War games are part of the American popular consciousness. Tabletop games like Warhammer 40,000 and video games such as Empire: Total War encourage players to imagine themselves as generals commanding units and armies across a diverse array of imagined and real spaces. More seriously, war games have become a standard training tool by which the American military seeks to improve, or justify, its strategy and tactics. The war game, however, has German, not American, origins. It was first popularized in the United States in 1879, when army captain William Roscoe Livermore published The American Kriegsspiel, the very title of which highlights the game's transatlantic roots.

In an interesting new book adapted from his Ph.D. dissertation, Philipp von Hilgers traces the German history of the war game from the High Middle Ages through the Second World War, delving into the associated mathematics and philosophy along the way. The book contains a number of powerful insights, and the first four chapters provide a useful introduction to the history of war games. Hilgers demonstrates that the war game was an important "site from which military and mathematical practices first arise, even before concrete applications are able to justify them" (p. xi). Games, he shows, were a crucial heuristic through which military officers, mathematicians, and philosophers developed new ways to think about their respective fields. On a more detailed level, the author offers several discussions of interesting topics, including: Gottfried Leibniz as an originator of counterfactual military history (p. 28); the relationship between "the Kantian philosophy of the enlightened subject" and "the doctrine of the reconnaissance soldier of the Prussian army" (pp. 40-43); Carl von Clausewitz and his influence—or rather, misrepresented influence—on ideas of nonlinear systems (p. 48); how Georg Leopold von Reisswitz's war game, which was premised on making linear moves in real time that occurred simultaneously in game time, anticipated the "out of order execution" of modern computers (pp. 48-51); war games and the collapse of the Weimar Republic and their role in the Third Reich (pp. 65-72); Felix Hartlaub and the Oberkommando der Wehrmacht's war diary (pp. 77-78); the contextual meaning of the term Führer (pp. 80-84); the role of the war game in Ludwig Wittgenstein's philosophy (pp. 116-21); and the connections between Carl Schmitt's thought on space and on mathematics (pp. 129-33). The fourth chapter, which focuses on Germany in the Nazi era, is particularly compelling.

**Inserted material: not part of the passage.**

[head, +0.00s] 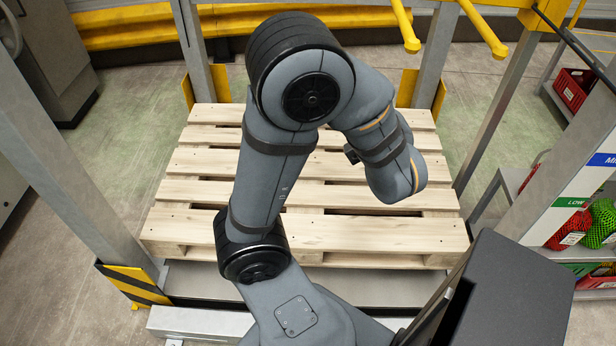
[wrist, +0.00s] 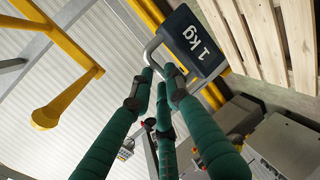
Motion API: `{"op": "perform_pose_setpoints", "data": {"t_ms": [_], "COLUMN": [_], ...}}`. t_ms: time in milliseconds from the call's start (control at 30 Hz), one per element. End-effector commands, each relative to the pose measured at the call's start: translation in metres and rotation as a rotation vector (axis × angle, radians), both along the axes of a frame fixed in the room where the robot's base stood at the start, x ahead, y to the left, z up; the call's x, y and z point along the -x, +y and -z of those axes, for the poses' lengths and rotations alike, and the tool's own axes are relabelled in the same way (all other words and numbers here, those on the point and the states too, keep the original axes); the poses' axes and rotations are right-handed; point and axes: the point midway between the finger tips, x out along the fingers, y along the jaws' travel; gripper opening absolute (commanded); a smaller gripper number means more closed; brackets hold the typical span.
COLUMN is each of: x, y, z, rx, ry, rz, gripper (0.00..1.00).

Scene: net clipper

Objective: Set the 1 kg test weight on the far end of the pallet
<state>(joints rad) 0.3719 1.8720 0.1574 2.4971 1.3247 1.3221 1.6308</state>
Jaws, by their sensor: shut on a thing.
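The 1 kg test weight (wrist: 196,42) is a dark block with white "1 kg" lettering and a grey metal handle, near the top middle of the wrist view. My gripper (wrist: 160,74) has green-sleeved fingers and is shut on the handle. The weight hangs tilted in that picture. The wooden pallet (head: 345,231) lies flat in the middle of the head view, with its slats bare where they show. Part of the pallet (wrist: 268,38) shows beyond the weight at upper right in the wrist view. My arm hides the gripper and weight in the head view.
Metal posts (head: 70,165) stand around the pallet, with a yellow barrier (head: 130,27) behind it. Yellow bars (head: 484,27) stick out at the top. A shelf rack (head: 560,205) with netted goods (head: 573,229) stands at right. Open floor (head: 130,110) lies left of the pallet.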

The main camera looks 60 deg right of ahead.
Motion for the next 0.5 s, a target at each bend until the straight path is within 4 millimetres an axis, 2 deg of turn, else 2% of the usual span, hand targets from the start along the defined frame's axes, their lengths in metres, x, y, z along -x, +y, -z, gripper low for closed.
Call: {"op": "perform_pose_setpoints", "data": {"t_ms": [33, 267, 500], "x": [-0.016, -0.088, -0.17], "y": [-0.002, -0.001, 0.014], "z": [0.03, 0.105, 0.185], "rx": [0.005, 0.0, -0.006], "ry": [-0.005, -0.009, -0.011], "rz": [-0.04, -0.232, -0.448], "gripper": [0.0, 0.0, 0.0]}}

Although a useful work for those interested in the history of war games, the book suffers from its somewhat opaque language. It is advisable to have [End Page 395] a background in mathematical theory and philosophy before approaching it. This is important not only for conceptual reasons, but also for understanding some key terms, including "elementalization," "combinatorial," "combinatorics," etc. The prose is also, at times, needlessly jargon-laden, with terms such as "diagrammatic hybridizations," "poetological," and "syntagmata" peppering the text. The book would have also benefited from more thorough discussions of the political, cultural, and social contexts in which ideas emerged. For example, Christoph Weickhmann's war game is unsatisfyingly attributed to a dream (pp. 19-27). This is less a problem in the third and fourth chapters, which are the most traditionally historical.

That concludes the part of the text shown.